The American guitar style has it's roots in the blues. As an example of something good that can come from something quite bad, the blues sprang up from our upsetting past as a nation, but it became a vital gift to the world of music. The progression of that I'll leave to the historians, but the harmonic legacy of the blues and how it relates to guitar still has deep effects on today's music. Sometimes, it even gets a face-lift too.
It's highly likely that Jack White is one of the great champions of the blues in our musical culture today. Distinctive to his sound is the pentatonic scale. It shouldn't come as a surprise that this scale has five notes (Penta: Five. Get it?). Adding the note between the fourth and fifth scale degrees, a flat five in music-nerd speak, makes the pentatonic scale into a blues scale. The blues scale, finally, is directly descended from the early blues masters (The men and women who were entangled in the horrific history of our nation). The flip side is that they sparked quite a bit of music by simply being who they were and singing what they knew.

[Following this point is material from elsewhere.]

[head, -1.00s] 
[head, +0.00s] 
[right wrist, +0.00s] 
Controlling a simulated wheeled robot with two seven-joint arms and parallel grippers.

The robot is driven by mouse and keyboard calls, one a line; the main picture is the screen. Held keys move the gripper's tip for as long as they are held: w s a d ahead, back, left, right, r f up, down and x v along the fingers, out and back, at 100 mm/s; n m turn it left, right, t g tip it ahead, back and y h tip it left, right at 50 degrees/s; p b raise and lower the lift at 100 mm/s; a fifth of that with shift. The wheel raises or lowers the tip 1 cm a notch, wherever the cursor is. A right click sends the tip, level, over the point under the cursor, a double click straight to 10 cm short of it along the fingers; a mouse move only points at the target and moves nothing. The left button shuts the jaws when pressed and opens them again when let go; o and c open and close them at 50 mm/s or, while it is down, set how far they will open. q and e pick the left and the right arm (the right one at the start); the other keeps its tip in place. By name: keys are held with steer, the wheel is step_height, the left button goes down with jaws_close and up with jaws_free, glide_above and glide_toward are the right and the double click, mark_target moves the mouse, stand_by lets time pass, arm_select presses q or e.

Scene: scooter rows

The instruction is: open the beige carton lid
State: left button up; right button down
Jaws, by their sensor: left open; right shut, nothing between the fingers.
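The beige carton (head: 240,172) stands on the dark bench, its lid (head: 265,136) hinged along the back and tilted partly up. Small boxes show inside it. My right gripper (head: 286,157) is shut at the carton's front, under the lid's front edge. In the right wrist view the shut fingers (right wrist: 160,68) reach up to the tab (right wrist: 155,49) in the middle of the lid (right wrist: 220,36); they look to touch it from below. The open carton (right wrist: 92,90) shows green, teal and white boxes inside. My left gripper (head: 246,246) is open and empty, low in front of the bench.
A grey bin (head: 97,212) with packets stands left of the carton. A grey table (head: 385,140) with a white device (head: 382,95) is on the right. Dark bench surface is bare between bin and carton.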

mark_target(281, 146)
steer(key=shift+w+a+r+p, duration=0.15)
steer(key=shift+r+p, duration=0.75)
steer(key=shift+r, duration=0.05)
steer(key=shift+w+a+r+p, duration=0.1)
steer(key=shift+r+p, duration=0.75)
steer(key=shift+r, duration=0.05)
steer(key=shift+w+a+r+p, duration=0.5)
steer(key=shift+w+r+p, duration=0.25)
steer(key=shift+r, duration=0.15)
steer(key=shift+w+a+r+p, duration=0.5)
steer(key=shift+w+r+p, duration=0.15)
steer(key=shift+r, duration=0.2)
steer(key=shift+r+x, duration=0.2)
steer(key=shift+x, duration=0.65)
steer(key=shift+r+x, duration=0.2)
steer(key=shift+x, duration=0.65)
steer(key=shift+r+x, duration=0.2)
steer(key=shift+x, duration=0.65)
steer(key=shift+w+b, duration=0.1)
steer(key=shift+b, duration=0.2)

This history is rich, but in this day and age, when the spread of music is so fast that it's scary, the blues sound can sometimes be so ubiquitous as to be, well, a little bit overdone. Listening to a guitar solo in the present day, it's hard not to hear that distinctive sound. There are some who are annoyed with how pervasive the blues sound can be, and with good reason. Sounds that have that much history must be freshened up from time to time. Whether it's Jack White or The Black Key's perhaps, it's up to those who are the most fascinated with this tradition to loosen up the constrictions and give it a face lift. We listeners will listen, too. It's our culture. It's in our bones.